- Virginia Johnson
In Steven Saylor’s debut hard-boiled historical mystery, Roman Blood, Gordianus the Finder is an intrepid soul, living in a seedy section of long-ago Rome. All roads lead here and all the up-and-coming politicians--along with displaced, often enslaved people from war-torn lands--make for a sea of trouble in an atmosphere that is by turns torrid, glittering, and dangerous.

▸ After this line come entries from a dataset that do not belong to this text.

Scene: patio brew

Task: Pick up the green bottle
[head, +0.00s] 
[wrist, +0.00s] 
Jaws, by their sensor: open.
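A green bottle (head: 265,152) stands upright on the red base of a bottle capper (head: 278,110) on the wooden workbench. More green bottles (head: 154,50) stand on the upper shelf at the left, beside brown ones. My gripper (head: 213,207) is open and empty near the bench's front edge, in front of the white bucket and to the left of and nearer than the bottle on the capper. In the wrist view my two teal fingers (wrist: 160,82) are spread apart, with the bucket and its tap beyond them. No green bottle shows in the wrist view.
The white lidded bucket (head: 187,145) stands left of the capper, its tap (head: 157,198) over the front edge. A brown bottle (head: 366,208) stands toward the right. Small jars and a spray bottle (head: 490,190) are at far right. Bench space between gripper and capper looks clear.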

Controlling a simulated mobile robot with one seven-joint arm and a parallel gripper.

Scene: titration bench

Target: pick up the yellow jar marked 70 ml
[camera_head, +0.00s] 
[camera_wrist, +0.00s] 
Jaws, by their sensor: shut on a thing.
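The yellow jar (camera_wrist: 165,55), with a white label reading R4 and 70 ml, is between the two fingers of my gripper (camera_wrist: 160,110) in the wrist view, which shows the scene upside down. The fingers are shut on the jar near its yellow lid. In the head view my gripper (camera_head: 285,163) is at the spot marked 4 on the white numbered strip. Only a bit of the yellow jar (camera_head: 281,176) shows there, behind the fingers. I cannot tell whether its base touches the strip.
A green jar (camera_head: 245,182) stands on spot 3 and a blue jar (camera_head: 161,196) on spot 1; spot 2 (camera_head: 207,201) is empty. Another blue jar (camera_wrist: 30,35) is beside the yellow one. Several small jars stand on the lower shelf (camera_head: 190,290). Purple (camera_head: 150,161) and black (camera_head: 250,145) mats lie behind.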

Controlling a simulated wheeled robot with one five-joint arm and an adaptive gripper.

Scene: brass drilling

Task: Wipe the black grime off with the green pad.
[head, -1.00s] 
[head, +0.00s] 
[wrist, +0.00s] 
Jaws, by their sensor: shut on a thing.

In a scene reminiscent of the first Sherlock Holmes story, Gordianus describes the brilliant Cicero down to his education, ancestry, and personal habits to the lawyer’s slave who has come to ask for his services. Indeed, for all that Gordianus is a somewhat lazy man who loves his few luxuries, including the beautiful and willful Egyptian slave Bathsheba, he is most excellent at the art of Finding.
Gordianus agrees to investigate the apparent patricide--one of the most loathed crimes that one could commit in ancient Rome--of an old nobleman with an eye for pleasures of the flesh and an intense hatred for his first-born son. Young, unfledged Cicero has taken on the terrified son’s defense, and it’s up to Gordianus to dig into the facts of the case.
Steven Saylor has done a marvelous job crafting memorable characters and bringing out the seamier and steamier side of old Rome, circa 80 B.C. This is the first in a long and enjoyable series featuring Gordianus and his household. I actually read a later book first and I must say that although this debut is very good, Saylor has gotten better with his writing mechanics while keeping the best of what made this first in the series really outstanding. Highly-recommended for those who like historical mysteries with wit and verve.